6.     The Association shall have the power to indemnify its current and former trustees and volunteer officers against expenses reasonably incurred by them in connection with the defense of any action to which they are made parties by reason of being or having been trustees or volunteer officers of this Association, except to the extent not permitted by law.

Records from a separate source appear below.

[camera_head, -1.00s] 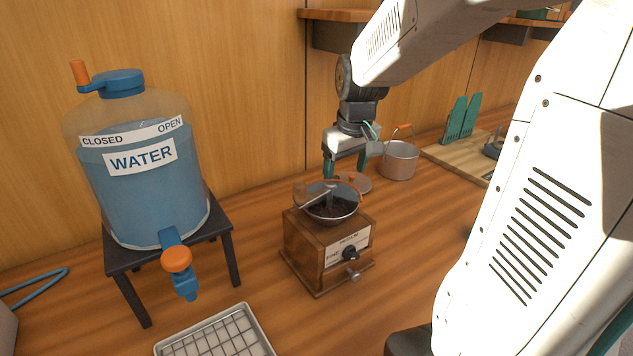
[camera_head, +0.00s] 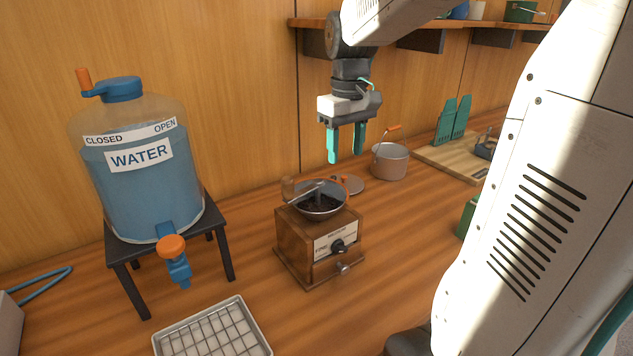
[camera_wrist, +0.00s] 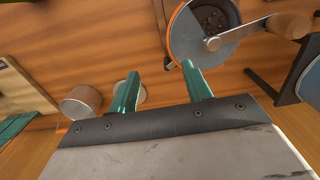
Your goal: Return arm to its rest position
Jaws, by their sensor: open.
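My gripper (camera_head: 346,146) is open and empty, its two teal fingers pointing down in the head view. It hangs in the air above and behind the wooden coffee grinder (camera_head: 296,248), touching nothing. In the wrist view my gripper (camera_wrist: 163,88) shows both fingers apart with bare counter between them. The grinder's round hopper (camera_wrist: 200,35) with dark contents and its crank lie beyond the fingers there. My white arm comes in from the upper right of the head view.
A water dispenser (camera_head: 145,190) stands on a black stand (camera_head: 227,250) at left. A gridded tray (camera_head: 262,335) lies in front. A pot (camera_head: 389,163) and a round lid (camera_head: 347,185) sit behind the grinder. A wooden shelf (camera_head: 395,22) runs above, near my arm.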

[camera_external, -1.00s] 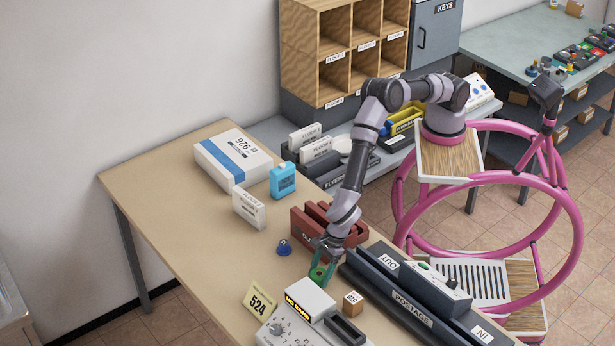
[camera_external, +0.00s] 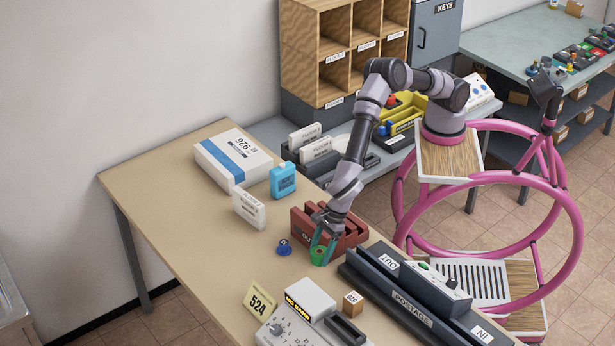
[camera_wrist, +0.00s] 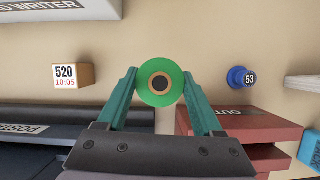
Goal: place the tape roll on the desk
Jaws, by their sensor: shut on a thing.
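The green tape roll (camera_external: 319,256) has a brown core with a dark centre and also shows in the wrist view (camera_wrist: 160,83). My gripper (camera_external: 324,247) is shut on it, with one teal finger (camera_wrist: 125,97) on each side of the roll. The roll is over the tan desk (camera_external: 190,220), in front of the red-brown organizer (camera_external: 350,236). I cannot tell whether its underside touches the desktop.
A blue stamp (camera_external: 284,247) stands left of the roll. The wooden 520 block (camera_external: 352,302), grey label writer (camera_external: 310,299) and dark postage tray (camera_external: 400,292) are nearer the front. The desk's left part is clear.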

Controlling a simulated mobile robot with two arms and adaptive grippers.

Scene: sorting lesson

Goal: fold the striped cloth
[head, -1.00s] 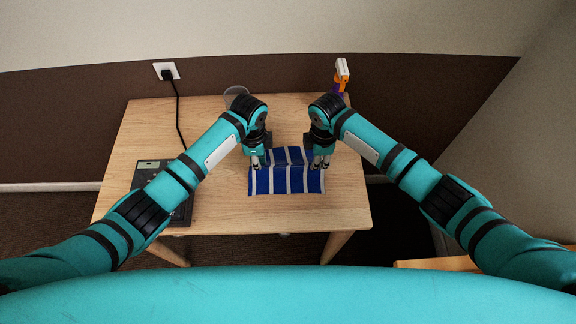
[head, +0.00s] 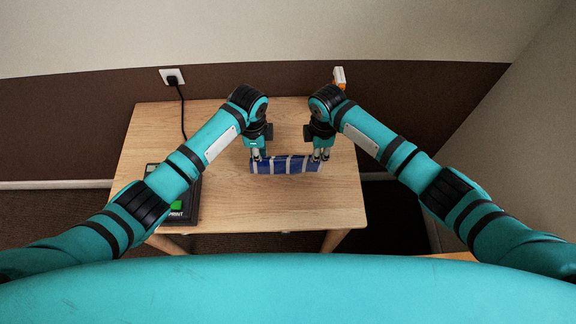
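The striped cloth (head: 286,166), blue with white stripes, shows as a narrow band near the middle of the wooden table in the head view. My left gripper (head: 259,154) is at its left end, with its fingers close together on the cloth's upper edge. My right gripper (head: 321,154) is at its right end in the same way. Both look shut on the cloth. The fingertips partly hide its corners, and I cannot tell how much of the band is raised off the table.
The wooden table (head: 260,207) is clear in front of the cloth. A black device (head: 182,214) with a green part lies at its left edge, partly behind my left arm.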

Such indemnification shall not be deemed exclusive of any other rights to which they may be entitled under any by-law, agreement, vote of members or otherwise.

7.     Not withstanding any other provisions of these by-laws, the approval of 75% of members in good standing, in attendance at the advertised meeting, shall be required to amend or repeal this section or to adopt any provisions as part of these by-laws which is inconsistent with the purpose of this section.

Section F – Amendments

Any amendments/changes proposed to these by-laws must be presented to each active member via electronic media which may include email, posting on the Association’s official website or other equivalent digital means, at least thirty (30) days prior to a regular meeting at which a vote of two thirds of the members present is required to amend these by-laws.  In addition, hard copy postings of all proposed by-law changes will be made on the Association’s bulletin boards.  These By-Laws may be altered, amended, repealed or added to by affirmative vote of not less than two thirds of the members present at the designated meeting.

 

By-Law Revisions:  May 18, 2002 – Effective:  November 1, 2002

                                 August 28, 2006 – Effective: November 1, 2006

                                 March 26, 2007 – Effective at once.

                             October 30, 2011 – Effective at once.

                                 February 23, 2015 – Effective at once.

                                 September 28, 2020 – Effective at once.

                                 January 23, 2023 – Effective at once.